Monday, September 26, 2011

Stephen Colbert Delivers 1833 Smackdown

A quote attributed to Stephen Colbert has been making the rounds of the Interwebs lately, especially on Facebook.  It looks like this --

I give Colbert lots of props for the consistency of Christian principles.  If you recall, he testified before a Congressional panel on issues about rights for immigrants.  At the end of his remarks, he broke from his satire long enough to quote Jesus regarding compassion and fighting injustice: "Whatsoever you do for the least of these my brothers, you do also to me."  Colbert added that the migrant workers are "the least brothers," and therefore he felt the need to do what he could to help them.

However, two things struck me about this latest Colbert meme.

1. Colbert is in good company, as a wise man said much the same thing 178 years ago.

2. Colbert speaks to the mistaken assumption that the United States is a "Christian nation."

William Apess was a Pequot who became a Methodist minister and lived among the Mashpee Indians near Boston.  In his 1833 sermon titled "An Indian's Looking-Glass for the White Man," Apess asks a white congregation how they can profess to follow the teachings of Jesus Christ but turn a blind eye to the injustices committed against American Indians in Massachusetts.  Many in the congregation were upset about injustices being committed against Southeastern Indian tribes, who were being removed to what would become Oklahoma, but none seemed to worry about the Mashpee, who were being arrested, abused, raped, and robbed in the congregation's own backyard.

He reminds the congegration that Jesus said nothing about race being important to salvation or for distinguishing to whom one should show compassion.  And yet many white churches did not admit people of color and did little to help those people of color being abused by the white population and government officials.

Apess says, "If you can find a spirit like Jesus Christ and his Apostles prevailing now in any of the white congregations, I should like to know it."

Oh, snap!

A few moments later he says, "Who are the children of God?  Perhaps you may say, none but white.  If so, the word of the Lord is not true."


I paraphrase his point for my students this way:  He gives the congregation a choice; either everything in the Bible is a lie, or they are hypocrites.  To say one is to commit blasphemy.  To say the other is to admit something about yourself most people would want to avoid. 

I teach this powerful and very modern-sounding sermon just about every semester.  I refer to it as Apess's "Dr. Phil Smackdown" to Massachusetts Christians.

I think Colbert makes an important distinction at the beginning of his comment.  He says, "IF the United States IS GOING TO BE a Christian nation...."  His statement seems to assume that the United States has not been a Christian nation before now.  And I agree.

Some people have responded to this Colbert quote by pointing out the separation of church and state.  Government-sponsored welfare programs cannot be justified on the basis of Christian beliefs.  Additionally, Christian charity is voluntary, but government assistance is financed through taxation, which is not voluntary. 
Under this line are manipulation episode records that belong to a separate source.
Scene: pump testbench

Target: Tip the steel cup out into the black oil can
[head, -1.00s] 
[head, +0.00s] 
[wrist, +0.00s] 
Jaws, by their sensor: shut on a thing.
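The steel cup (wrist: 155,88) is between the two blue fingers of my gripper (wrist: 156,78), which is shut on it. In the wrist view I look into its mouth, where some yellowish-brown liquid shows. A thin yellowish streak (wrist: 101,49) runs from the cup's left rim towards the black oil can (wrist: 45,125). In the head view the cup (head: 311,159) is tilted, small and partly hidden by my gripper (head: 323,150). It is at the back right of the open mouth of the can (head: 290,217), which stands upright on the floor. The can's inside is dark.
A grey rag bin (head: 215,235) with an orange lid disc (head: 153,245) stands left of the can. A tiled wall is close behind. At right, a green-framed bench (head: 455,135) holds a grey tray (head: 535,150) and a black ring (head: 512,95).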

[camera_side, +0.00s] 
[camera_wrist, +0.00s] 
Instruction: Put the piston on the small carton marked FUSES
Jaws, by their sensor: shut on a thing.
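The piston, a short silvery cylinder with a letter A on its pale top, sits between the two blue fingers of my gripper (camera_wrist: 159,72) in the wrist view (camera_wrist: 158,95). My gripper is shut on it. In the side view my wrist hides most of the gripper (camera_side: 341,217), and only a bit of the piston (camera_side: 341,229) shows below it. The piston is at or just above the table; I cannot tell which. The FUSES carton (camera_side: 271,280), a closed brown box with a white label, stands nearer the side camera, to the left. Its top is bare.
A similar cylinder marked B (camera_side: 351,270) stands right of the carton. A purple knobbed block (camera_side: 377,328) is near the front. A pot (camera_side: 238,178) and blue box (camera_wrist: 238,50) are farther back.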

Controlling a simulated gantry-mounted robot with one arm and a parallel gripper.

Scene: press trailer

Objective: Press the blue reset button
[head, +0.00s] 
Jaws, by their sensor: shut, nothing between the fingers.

Colbert's remark also reminds me of how I often hear people make the claim the United States is a Christian nation.  This argument is often times made when discussing "the Founding Fathers" and their intentions.  This argument is often times made when people talk of legislating social or moral issues, especially when that issue runs counter to what they believe is permitted by the Bible (gay marriage, for instance).

I think Christianity is not about what you eat or drink.  It is not about your sexual partners.  It is about radical compassion.

Jesus said "by their fruits you shall know them," meaning that a person's true character is evident in his actions.  The Founding Fathers and Americans throughout history have talked a lot about God, but talk is cheap, and talking does not make a nation Christian.  Its actions do.  No one has pointed out to me those actions taken by the United States government that proves its Christian character. 

My Cherokee and Choctaw ancestors have the loss of their Southeastern homelands as evidence to the contrary.

I am not holding the United States to some unrealistic standard, though.  I think it is unrealistic to expect any nation to be truly Christian in its principles.  Nations tend to be built upon one group of people protecting their interests against the interests of other groups of people.  The United States built an empire, and since an empire is built by imposing one nation's will upon other nations, I do not see how one can build a truly Christian empire.

That "do unto others" thing keeps getting in the way .  If you let it.


  1. It is very true that while the majority of people living here since the establishment of the United States are Christians, yet it was never a Christian nation. However, adherence to a specific religion and its set of values should not deter the entire population from following basic principles of respect and individual rights that should be considered common to all humanity. We should not need Christianity to show us what is right and wrong.

    I like his statement because he is revealing the power-hungry hypocrisy of powerful people who use Christianity as a whip for social control.